Find the string "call" and gather every line that holds it.

═══ Material provided ═══

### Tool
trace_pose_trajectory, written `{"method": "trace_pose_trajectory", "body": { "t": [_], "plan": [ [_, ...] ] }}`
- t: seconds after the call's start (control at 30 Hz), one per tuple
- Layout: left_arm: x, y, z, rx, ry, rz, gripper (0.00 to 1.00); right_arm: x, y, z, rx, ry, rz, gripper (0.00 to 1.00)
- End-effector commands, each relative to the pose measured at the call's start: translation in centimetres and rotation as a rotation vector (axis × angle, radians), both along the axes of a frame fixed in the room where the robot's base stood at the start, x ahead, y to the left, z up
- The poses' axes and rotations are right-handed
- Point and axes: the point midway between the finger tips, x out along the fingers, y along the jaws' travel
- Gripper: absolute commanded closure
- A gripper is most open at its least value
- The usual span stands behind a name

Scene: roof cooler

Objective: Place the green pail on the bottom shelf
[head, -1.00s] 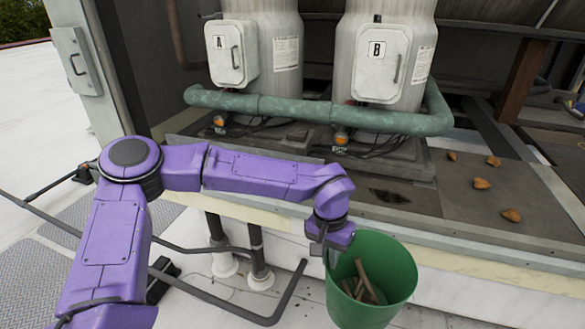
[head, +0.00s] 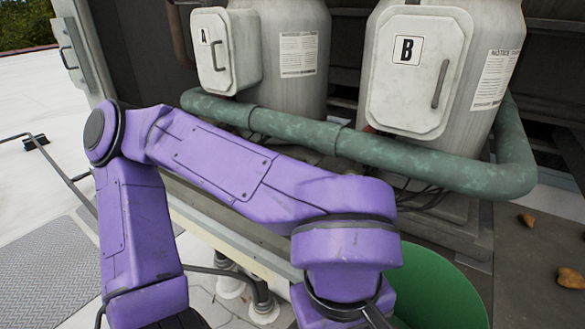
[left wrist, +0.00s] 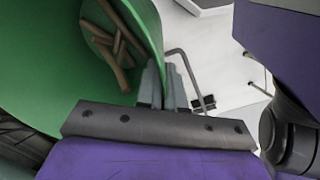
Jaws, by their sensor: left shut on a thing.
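The green pail (head: 440,288) is at the lower right of the head view, partly hidden behind my purple left arm and cut off by the bottom edge. In the left wrist view the pail (left wrist: 38,70) fills the upper left, with several brown sticks (left wrist: 115,45) inside. My left gripper (left wrist: 165,88) has its grey fingers shut on the pail's rim. In the head view its fingers are hidden or below the frame. My right gripper is in neither view. I cannot make out a bottom shelf.
Two grey tanks with white doors A (head: 228,50) and B (head: 418,72) stand ahead. A thick green pipe (head: 395,160) runs across in front of them. Brown lumps (head: 571,277) lie on the dark deck at right. A grated walkway (head: 45,275) is at left.

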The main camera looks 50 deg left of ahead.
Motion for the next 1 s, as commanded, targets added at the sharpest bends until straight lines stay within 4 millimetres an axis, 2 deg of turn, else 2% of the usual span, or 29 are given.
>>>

═══

The completed task -
- t: seconds after the call's start (control at 30 Hz), one per tuple
- End-effector commands, each relative to the pose measured at the call's start: translation in centimetres and rotation as a rotation vector (axis × angle, radians), both along the axes of a frame fixed in the room where the robot's base stood at the start, x ahead, y to the left, z up

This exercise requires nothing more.